So I've fought hours on the end and the issue still persists.
After upgrade to Stretch (all updates successful and no issues) we rebooted the nodes. First the issue showed that some vps's won't start due to to not finding the mount point, we emptied the cdrom_image_path and restarted the sshfs (it failed on some nodes due to problems with keys and host unknown, we had to perform some magic on the cluster keys and root ssh keys due to version jump and I assume OpenSSH change).
2 out of 8 systems (same config) return the following error
Wed Jan 10 16:27:12 2018 - ERROR: node vds-1: hypervisor kvm parameter verify failure (source instance system2): Parameter 'cdrom2_image_path' fails validation: not found or not a file or URL (current value: '/mnt/nfs/isos/debian-9.3.0-amd64-netinst.iso'
Wed Jan 10 16:27:12 2018 - ERROR: node vds-2: hypervisor kvm parameter verify failure (source instance system2): Parameter 'cdrom2_image_path' fails validation: not found or not a file or URL (current value: '/mnt/nfs/isos/debian-9.3.0-amd64-netinst.iso'
Any other node doesn't report any issues at all
When I do gnt-instance modify -H cdrom_image_path=/mnt/nfs/isos/win2008r2.iso system2
Hypervisor parameter validation failed on node vds-1: Parameter 'cdrom_image_path' fails validation: not found or not a file or URL (current value: '/mnt/nfs/isos/win2008r2.iso')
Now the /mnt/nfs/isos is actually connecting using SSHFS. And running the command ala gnt-cluster command file /mnt/nfs/isos/win2008r2.iso returns
/mnt/nfs/isos/win2008r2.iso: ISO 9660 CD-ROM filesystem data 'GRMSXVOL_EN_DVD' (bootable)
on all 8 nodes
It is working perfectly on other systems and all /etc/fstab settings are the same. Ganeti version is 2.15 and the cluster is also 2.15
# gnt-cluster version
Software version: 2.15.2
Internode protocol: 2150000
Configuration format: 2150000
OS api version: 20
Export interface: 0
VCS version: (ganeti) version 2.15.2-7+deb9u1
Linux version on all nodes the same 4.9.0-5-amd64 #1 SMP Debian 4.9.65-3+deb9u2 (2018-01-04) x86_64 GNU/Linux
Python version except for one node with 2.7.13 is 2.7.14+
I don't even know where to look because it works everywhere except master node and second node. It fails only in Ganeti and it is impossible to declutter Ganeti OP code structure with it's tuple magic for me. So if someone could help me debug this issue it would be greatly appreciated.

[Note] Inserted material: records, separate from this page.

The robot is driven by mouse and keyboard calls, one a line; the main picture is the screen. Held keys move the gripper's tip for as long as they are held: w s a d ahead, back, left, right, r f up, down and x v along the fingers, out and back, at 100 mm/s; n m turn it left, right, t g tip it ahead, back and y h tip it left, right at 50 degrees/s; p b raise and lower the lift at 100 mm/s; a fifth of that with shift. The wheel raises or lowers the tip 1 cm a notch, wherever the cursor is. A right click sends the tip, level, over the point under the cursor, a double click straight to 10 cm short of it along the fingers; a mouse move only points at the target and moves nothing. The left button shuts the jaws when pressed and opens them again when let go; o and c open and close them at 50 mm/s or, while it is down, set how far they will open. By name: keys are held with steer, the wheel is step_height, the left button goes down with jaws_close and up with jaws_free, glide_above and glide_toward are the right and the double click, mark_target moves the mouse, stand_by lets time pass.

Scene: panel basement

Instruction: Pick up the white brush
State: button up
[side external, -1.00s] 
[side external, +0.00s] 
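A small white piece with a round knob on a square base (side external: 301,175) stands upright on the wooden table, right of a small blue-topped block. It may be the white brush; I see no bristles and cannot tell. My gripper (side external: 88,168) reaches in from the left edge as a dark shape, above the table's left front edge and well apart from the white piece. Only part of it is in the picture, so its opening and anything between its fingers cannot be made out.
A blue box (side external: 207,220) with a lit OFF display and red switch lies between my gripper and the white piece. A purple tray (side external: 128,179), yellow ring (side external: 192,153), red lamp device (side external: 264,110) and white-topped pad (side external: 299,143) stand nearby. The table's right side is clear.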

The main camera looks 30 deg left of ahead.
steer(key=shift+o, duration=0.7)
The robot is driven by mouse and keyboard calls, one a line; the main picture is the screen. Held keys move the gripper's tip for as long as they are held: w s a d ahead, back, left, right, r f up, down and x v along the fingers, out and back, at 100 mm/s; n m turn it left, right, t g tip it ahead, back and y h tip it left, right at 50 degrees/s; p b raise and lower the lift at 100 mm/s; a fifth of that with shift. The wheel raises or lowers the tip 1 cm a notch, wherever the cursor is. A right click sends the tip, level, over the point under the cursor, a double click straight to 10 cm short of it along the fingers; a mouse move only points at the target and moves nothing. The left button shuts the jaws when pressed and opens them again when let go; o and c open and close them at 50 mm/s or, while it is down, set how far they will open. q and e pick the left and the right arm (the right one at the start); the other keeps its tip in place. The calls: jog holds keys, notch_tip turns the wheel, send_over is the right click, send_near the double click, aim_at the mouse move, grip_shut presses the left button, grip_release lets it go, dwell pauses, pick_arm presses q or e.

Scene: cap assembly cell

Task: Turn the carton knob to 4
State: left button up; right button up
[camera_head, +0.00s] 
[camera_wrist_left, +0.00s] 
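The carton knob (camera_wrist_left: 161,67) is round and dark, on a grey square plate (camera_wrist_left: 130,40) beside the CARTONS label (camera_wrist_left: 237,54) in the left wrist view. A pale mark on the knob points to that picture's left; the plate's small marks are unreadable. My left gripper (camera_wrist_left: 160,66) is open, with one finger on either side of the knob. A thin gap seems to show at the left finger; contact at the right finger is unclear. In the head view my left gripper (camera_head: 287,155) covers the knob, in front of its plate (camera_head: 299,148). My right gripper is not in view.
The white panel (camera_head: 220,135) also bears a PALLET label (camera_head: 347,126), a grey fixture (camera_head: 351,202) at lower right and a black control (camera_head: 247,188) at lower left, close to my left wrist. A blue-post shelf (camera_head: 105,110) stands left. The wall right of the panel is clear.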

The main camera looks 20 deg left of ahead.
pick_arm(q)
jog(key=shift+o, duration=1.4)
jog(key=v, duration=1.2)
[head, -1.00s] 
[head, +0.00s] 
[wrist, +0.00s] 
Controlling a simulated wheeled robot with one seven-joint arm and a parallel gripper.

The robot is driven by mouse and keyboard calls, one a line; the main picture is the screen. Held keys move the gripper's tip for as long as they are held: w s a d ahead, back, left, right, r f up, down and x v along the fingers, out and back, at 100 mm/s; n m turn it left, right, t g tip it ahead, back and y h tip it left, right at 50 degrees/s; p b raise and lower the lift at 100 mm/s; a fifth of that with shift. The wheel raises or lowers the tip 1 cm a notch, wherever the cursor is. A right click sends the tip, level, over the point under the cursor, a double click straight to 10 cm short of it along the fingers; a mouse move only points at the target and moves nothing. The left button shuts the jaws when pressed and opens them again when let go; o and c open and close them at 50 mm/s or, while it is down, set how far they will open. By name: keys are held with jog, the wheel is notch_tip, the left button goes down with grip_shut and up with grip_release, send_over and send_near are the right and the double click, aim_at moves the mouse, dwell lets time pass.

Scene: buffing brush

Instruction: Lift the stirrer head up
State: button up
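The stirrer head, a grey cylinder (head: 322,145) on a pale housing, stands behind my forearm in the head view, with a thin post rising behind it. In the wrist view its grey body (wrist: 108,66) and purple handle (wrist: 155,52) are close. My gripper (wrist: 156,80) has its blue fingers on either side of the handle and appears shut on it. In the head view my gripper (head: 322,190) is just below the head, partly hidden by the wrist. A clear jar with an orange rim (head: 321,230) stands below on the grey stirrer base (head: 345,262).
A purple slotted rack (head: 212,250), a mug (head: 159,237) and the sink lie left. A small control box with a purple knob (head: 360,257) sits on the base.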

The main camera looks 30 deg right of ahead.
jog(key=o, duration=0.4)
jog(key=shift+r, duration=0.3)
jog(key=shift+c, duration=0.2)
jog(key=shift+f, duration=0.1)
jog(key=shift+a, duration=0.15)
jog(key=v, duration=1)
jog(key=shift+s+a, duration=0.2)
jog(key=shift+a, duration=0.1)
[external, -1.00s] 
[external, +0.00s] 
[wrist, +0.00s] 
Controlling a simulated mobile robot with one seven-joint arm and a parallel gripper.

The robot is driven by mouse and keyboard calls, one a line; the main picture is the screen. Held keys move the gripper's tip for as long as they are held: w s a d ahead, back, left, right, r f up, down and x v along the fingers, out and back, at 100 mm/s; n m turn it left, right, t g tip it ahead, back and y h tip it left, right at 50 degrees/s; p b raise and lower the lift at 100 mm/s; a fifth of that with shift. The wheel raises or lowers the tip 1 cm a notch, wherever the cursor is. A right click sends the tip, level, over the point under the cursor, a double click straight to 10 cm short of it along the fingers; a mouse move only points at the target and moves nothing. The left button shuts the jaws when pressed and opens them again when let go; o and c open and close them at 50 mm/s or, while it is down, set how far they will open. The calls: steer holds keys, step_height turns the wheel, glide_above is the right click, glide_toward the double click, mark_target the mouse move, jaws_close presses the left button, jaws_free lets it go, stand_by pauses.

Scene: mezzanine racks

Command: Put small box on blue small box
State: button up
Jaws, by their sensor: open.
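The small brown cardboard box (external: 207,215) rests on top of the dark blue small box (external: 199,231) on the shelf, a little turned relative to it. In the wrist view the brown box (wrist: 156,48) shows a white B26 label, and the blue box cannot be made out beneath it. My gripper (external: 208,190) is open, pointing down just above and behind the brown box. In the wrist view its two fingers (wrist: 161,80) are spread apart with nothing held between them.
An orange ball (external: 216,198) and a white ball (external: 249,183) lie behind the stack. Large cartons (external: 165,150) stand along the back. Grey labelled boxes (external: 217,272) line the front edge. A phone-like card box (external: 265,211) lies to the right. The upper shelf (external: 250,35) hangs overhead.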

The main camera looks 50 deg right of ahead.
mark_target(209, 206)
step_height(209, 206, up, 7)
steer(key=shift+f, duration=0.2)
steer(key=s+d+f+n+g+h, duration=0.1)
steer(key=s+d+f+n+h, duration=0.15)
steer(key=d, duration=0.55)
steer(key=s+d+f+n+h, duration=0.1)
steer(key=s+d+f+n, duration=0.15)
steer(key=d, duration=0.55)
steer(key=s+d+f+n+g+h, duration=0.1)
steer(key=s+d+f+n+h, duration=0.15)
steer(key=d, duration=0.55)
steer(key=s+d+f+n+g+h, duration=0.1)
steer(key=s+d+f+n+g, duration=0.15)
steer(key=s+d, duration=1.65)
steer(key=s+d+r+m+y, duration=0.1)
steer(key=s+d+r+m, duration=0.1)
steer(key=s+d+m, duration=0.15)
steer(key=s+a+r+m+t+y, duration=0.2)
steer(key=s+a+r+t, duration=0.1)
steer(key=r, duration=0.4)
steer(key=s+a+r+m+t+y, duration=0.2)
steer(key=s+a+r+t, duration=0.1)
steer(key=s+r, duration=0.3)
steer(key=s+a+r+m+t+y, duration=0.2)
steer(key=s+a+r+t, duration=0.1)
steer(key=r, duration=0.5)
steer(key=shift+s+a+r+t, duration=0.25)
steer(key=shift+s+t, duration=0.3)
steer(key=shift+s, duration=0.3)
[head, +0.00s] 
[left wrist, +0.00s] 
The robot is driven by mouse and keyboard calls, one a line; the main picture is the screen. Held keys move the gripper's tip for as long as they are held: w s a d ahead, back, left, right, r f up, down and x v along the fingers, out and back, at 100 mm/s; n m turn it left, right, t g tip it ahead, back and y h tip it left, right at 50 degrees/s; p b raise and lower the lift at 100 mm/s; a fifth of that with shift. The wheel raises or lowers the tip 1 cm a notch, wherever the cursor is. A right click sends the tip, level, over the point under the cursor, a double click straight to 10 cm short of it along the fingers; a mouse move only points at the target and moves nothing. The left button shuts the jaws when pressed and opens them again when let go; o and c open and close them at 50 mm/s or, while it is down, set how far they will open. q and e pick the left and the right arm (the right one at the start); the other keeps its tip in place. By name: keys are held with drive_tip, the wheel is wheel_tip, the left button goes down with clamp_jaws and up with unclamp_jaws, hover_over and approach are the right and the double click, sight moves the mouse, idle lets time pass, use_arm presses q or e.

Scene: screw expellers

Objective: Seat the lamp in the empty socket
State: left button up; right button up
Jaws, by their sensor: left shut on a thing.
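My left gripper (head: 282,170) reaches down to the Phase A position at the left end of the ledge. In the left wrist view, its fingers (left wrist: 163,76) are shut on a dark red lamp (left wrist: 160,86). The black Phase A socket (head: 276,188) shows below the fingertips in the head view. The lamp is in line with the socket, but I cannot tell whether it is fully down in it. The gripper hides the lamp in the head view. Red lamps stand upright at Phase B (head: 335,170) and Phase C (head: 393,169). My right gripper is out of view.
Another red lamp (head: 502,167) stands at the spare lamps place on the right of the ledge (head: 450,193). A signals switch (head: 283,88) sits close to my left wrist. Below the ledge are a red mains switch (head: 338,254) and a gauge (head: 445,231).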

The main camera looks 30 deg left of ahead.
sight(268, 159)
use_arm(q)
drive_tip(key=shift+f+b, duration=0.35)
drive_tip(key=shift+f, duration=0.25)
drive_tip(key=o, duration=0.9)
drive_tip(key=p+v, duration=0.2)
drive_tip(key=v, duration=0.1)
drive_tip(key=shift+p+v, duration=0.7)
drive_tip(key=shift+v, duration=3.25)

The level of frustration this nonsense brings in deeply underestimated by me. We cannot use files on 2 out of 8 nodes which have been used there before upgrade. I've restarted ganeti on all nodes and same. I've restarted sshfs (umount and mount, check ps for leftover processes)
When I modify in hypervisor/hv_base.py:
_FILE_OR_URL_CHECK = (lambda x: utils.IsNormAbsPath(x) or utils.IsUrl(x),
"must be an absolute normalized path or a URL",
lambda x: os.path.isfile(x) or utils.IsUrl(x),
"not found or not a file or URL")
to
_FILE_OR_URL_CHECK = (lambda x:True,
"must be an absolute normalized path or a URL",
lambda x: True,
"not found or not a file or URL")
The issue goes away but this will be the cause of problems in the future. I don't understand why this is not working as intended.
If I run utils.IsNormAbsPath('/mnt/nfs/isos/win2008r2.iso') and os.path.isfile('/mnt/nfs/isos/win2008r2.iso') in python session I get
>>> x = '/mnt/nfs/isos/win2008r2.iso'
>>> ganeti.utils.IsNormAbsPath(x) or ganeti.utils.IsUrl(x), os.path.isfile(x) or ganeti.utils.IsUrl(x)
(True, True)
Checked ganeti logs but there is nothing useful there, just the text from hv_base.py which doesn't make sense (if I run individual op code checks in python session they all return true except for URL check). Maybe I'm missing something?